Nella prima parte dell’anno, quando le leggi vere e proprie non erano ancora state formulate, si poté assistere al progressivo insorgere di un clima ostile nei confronti degli ebrei, in gran parte fomentato dalla propaganda antisemita dei mezzi di informazione. Il documento noto come Manifesto della razza rappresenta forse il momento più significativo ed emblematico di questa lugubre temperie culturale che andava formandosi; apparso per la prima volta il 14 luglio su «Il Giornale d’Italia» venne ripreso nei giorni seguenti da altri giornali e riviste.

L’avvio di questa discriminazione razziale costituirà la premessa della devastazione della Shoahche, dopo l’8 settembre del 1943, comincerà a funestare anche il territorio italiano. Le deportazioni verso i lager nazisti furono l’atto estremo e l’esito mortale di quella barbarie antisemita a cui nel 1938 il fascismo, qui da noi, aveva dato il via.

Non è facile, anche per chi sia dotato delle migliori intenzioni, riuscire a far agire su se stessi il ricordo di eventi di tale smisurata grandezza. Come si può abbracciare una memoria di sofferenza così vasta? La sola Italia conta circa 7.000 morti nei campi di concentramento e 6.000 ebrei costretti, negli anni tra il 1938 e il 1941, a dolorosi esili forzati. La vita quotidiana di oltre 40.000 persone, caricata di angoscia e disperazione, venne stravolta quasi da un giorno all’altro. Allora dopo aver ricordato la vicenda in modo collettivo, per provare ad accostarsi a tanta sofferenza può essere indicato riversare la propria attenzione su una sola di queste vite oppresse, seguire una singola traiettoria esistenziale capace di rivelarci meglio il senso dell’intero. La storia che si è scelto di raccontare è quella di un uomo di sport, lo sport più popolare in Italia, il calcio.

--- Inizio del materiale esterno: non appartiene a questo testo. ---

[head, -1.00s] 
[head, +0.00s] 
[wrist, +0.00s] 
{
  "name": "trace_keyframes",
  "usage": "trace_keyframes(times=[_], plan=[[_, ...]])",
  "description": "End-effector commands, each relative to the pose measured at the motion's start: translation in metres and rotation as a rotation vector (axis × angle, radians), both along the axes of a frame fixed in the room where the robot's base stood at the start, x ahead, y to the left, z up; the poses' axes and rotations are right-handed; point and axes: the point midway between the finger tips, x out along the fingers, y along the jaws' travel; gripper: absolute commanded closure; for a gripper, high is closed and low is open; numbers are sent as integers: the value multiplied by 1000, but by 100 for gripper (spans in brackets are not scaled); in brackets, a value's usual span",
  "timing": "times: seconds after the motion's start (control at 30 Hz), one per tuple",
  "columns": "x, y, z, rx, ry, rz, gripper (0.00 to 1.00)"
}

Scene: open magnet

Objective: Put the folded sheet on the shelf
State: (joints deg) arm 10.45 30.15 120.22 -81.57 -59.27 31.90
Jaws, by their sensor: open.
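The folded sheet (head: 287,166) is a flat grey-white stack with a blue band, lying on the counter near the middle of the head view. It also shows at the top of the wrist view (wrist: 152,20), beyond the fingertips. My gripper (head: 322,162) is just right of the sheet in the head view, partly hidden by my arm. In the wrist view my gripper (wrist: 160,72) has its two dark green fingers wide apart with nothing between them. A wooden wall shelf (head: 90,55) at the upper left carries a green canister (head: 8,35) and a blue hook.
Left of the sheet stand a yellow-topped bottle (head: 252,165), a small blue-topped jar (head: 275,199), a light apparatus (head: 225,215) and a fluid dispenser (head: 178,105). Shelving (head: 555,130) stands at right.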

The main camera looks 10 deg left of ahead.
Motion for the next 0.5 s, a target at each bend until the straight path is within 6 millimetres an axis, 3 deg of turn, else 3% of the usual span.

Nato in Ungheria alla fine del secolo, Arpad Weisz è stato prima un buon giocatore, arrivato sino alla nazionale del proprio Paese, poi un allenatore, la cui carriera si è svolta quasi interamente in Italia. Non un allenatore fra i tanti però, bensì uno dei padri riconosciuti del calcio moderno. Del 1930 è un manuale, Il giuoco del calcio, da lui scritto assieme ad Aldo Molinari, che sarebbe ben presto divenuto un testo di riferimento in materia. Un libro che proprio quest’anno, in occasione del Giorno della Memoria, è stato ripubblicato dalle Edizioni Minerva. All’epoca uscì con un’introduzione elogiativa di Vittorio Pozzo, a sua volta destinato a diventare una leggenda del calcio italiano grazie ai due campionati del mondo vinti consecutivamente nel 1934 e nel 1938.

Weisz è un innovatore, nella tattica di gioco e nel metodo di allenamento, e la sua maestria trova conferma nei molti trionfi ottenuti. Ad oggi resta il più giovane allenatore ad aver vinto un campionato italiano, quello del 1929-30, che vide per la prima volta la serie A strutturata con un girone unico. Weisz aveva allora 34 anni e guidava l’Internazionale, squadra costretta dal fascismo a mutare il proprio nome in Ambrosiana per evitare possibili ammiccamenti alla galassia socialista. All’Inter fece esordire in prima squadra il diciassettenne Giuseppe Meazza, uno dei più forti calciatori italiani di sempre. Altri due scudetti arriveranno con il Bologna, nel 1936 e nel 1937, anno in cui vinse anche il Trofeo dell’Esposizione a Parigi, una competizione antesignana dell’odierna Champions League.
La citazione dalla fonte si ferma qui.